The task install_glm_startdata now fails, with the following from job.err:

Using the cylc session localhost

Loading cylc7/23.09
Loading requirement: mosrs-setup/1.0.1
Loading conda/analysis3-23.07
Module ERROR: CONDA_SHLVL=0
CONDA_EXE=/g/data/hh5/public/apps/miniconda3/bin/conda
_CE_M=
PWD=/home/599/mxw599
CONDA_PYTHON_EXE=/g/data/hh5/public/apps/miniconda3/bin/python
_CE_CONDA=
SHLVL=1
PATH=/g/data/hh5/public/apps/miniconda3/condabin:/usr/bin:/bin
_=/bin/env
Fatal Python error: init_import_site: Failed to import the site module
Python runtime state: initialized
Traceback (most recent call last):
File “/g/data/hh5/public/apps/miniconda3/lib/python3.9/site.py”, line 73,
in
import os
File “/g/data/hh5/public/apps/miniconda3/lib/python3.9/os.py”, line 61, in

import posixpath as path
File “/g/data/hh5/public/apps/miniconda3/lib/python3.9/posixpath.py”, line
28, in
import genericpath
ModuleNotFoundError: No module named ‘genericpath’
In ‘/g/data/hh5/public/modules/conda/analysis3-23.07’
Please contact root@localhost
RuntimeError: unable to get file status from ‘/g/data/hr22/apps/cylc7/lib/python2.7/site.py’
/local/spool/pbs/mom_priv/jobs/111766273.gadi-pbs.SC: line 93: ROSE_DATAC: unbound variable
/g/data/hr22/apps/cylc7/cylc_7.9.7/…/23.09/bin/cylc: line 8: /g/data/hr22/apps/cylc7/23.09/…/cylc_7.9.7/bin/cylc: Input/output error
/g/data/hr22/apps/cylc7/cylc_7.9.7/…/23.09/bin/cylc: line 8: /g/data/hr22/apps/cylc7/23.09/…/cylc_7.9.7/bin/cylc: Input/output error

Additionally, the failure is not being reported back to cylc, with the task status remaining as ‘submitted’ despite the failure.

Any help appreciated!

Hi Matt,

I usually run an “install_ec_startdata” RNS suite.

Last week I had problems with suites that used to run suddenly not running and got around it by rebuilding the executable. Do you want to try that?
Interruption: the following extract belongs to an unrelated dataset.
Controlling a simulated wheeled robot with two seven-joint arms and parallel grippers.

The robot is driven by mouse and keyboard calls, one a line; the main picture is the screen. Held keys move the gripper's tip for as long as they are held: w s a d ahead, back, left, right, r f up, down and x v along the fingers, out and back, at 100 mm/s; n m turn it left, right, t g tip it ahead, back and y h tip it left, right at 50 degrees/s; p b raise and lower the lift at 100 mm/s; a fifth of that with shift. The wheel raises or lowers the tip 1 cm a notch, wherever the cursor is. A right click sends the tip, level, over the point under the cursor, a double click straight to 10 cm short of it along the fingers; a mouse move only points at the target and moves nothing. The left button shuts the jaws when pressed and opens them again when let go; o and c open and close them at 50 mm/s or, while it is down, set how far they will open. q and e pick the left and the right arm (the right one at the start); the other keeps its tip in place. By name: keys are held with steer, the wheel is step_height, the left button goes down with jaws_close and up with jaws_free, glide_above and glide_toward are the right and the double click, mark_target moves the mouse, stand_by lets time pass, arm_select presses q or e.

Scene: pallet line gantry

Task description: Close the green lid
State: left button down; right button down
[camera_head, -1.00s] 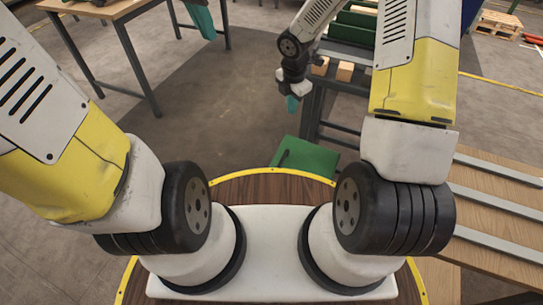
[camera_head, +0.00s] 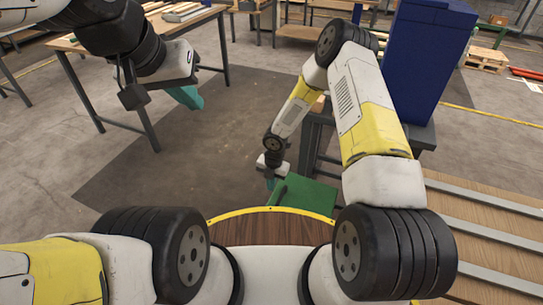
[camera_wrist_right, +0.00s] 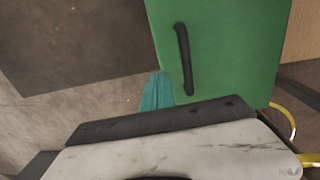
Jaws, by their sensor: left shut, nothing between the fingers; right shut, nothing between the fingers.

The other question is what commands do you run to set up your environment?

I use:

image

Hope that helps somewhat.

We’ve been getting reports of strange python failures today specifically on copyq, I wonder if that’s related. Could be something weird with the disks

1 Like

Hi Chermelle, Scott,

Thanks for the suggestions!

I tried using express rather than copyq, and the task ran cleanly and also reported back to cylc gui the correct status of the task (which wasn’t happening before). So I think we have our culprit: problems with copyq.

Cheers,
Matt